Ó Ceallaigh (O'Kelly), Ralph (c.1300–1361), archbishop of Cashel, was a native of Drogheda. His father, according to John Bale (qv) in his Scriptorum illustrium Maioris Brytanniae (1557–9), was David Ó Buge, a Carmelite theologian, and his mother was the wife of a Drogheda merchant, William Kellei. He had his early education in the Carmelite house in Kildare, and at some stage joined the Carmelite order. No record survives of further education in England but he appears to have studied canon law at Rome and Avignon. While in Avignon he served for two separate periods (1327–33 and 1339–44) as prolocutor and advocate general of the Carmelite order. In 1333 he was removed from office for a theological disagreement with Pope John XXII.
Probably as a reward for good service, Ó Ceallaigh was provided to the see of Leighlin in February 1344, when erroneous reports of the death of Meiler le Poer reached Avignon, and he was consecrated by the time the error was corrected.

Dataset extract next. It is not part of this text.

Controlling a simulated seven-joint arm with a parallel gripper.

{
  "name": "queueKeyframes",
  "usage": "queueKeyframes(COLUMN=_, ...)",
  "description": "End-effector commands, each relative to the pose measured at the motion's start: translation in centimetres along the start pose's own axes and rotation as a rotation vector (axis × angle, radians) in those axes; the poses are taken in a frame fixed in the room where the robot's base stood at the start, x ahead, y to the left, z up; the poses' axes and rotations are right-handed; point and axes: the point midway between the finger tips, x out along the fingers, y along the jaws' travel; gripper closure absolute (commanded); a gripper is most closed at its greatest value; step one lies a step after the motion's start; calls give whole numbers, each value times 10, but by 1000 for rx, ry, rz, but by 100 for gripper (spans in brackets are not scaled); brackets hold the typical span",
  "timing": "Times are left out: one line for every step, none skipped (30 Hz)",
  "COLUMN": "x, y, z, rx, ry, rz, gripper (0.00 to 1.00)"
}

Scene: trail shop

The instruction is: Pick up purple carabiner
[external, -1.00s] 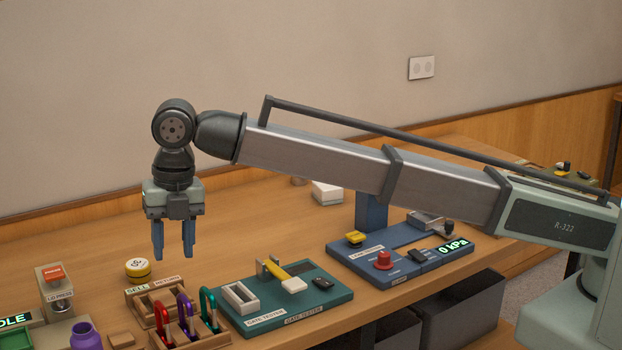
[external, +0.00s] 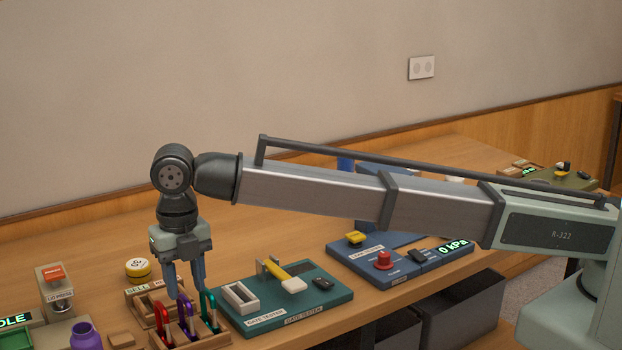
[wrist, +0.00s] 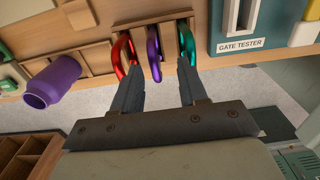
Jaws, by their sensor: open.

He served as suffragan in York in 1344 before being provided to the archdiocese of Cashel in January 1346, but remained in England for a time, serving as a suffragan in Winchester, before returning to Ireland. In April 1347 he was one of those appointed to inquire into the accusations made by Richard Ledrede (qv), bishop of Ossory, against Alexander Bicknor (qv), archbishop of Dublin.
Early in his time as archbishop, Ó Ceallaigh proved to be a man determined to protect the rights of his office: he denounced a levy on the clergy granted by a great council in 1347 and threatened to excommunicate any clergy within his province who paid the subsidy. After he and his suffragan bishops had excommunicated certain named officials, he was required to appear before the justiciar's court, where he pleaded unsuccessfully the church's rights under Magna Carta. The consequences of the case for Ó Ceallaigh are not known, though it clearly did not do lasting damage to his relations with government: in 1355 he was involved in arraying men to put down the Ó Ceinnéidigh revolt and four years later, at a great council at Waterford, he gave his consent to a subsidy to pay for war against Art MacMurrough (qv) (d. 1362). A dispute in 1353 with Roger Cradock, bishop of Waterford (1350–61), who had burned two men for heresy without Ó Ceallaigh's permission, led to the archbishop physically assaulting Cradock and, allegedly, robbing him of his belongings. Ó Ceallaigh was in Avignon in 1358 but later returned to Cashel, where he died 20 November 1361.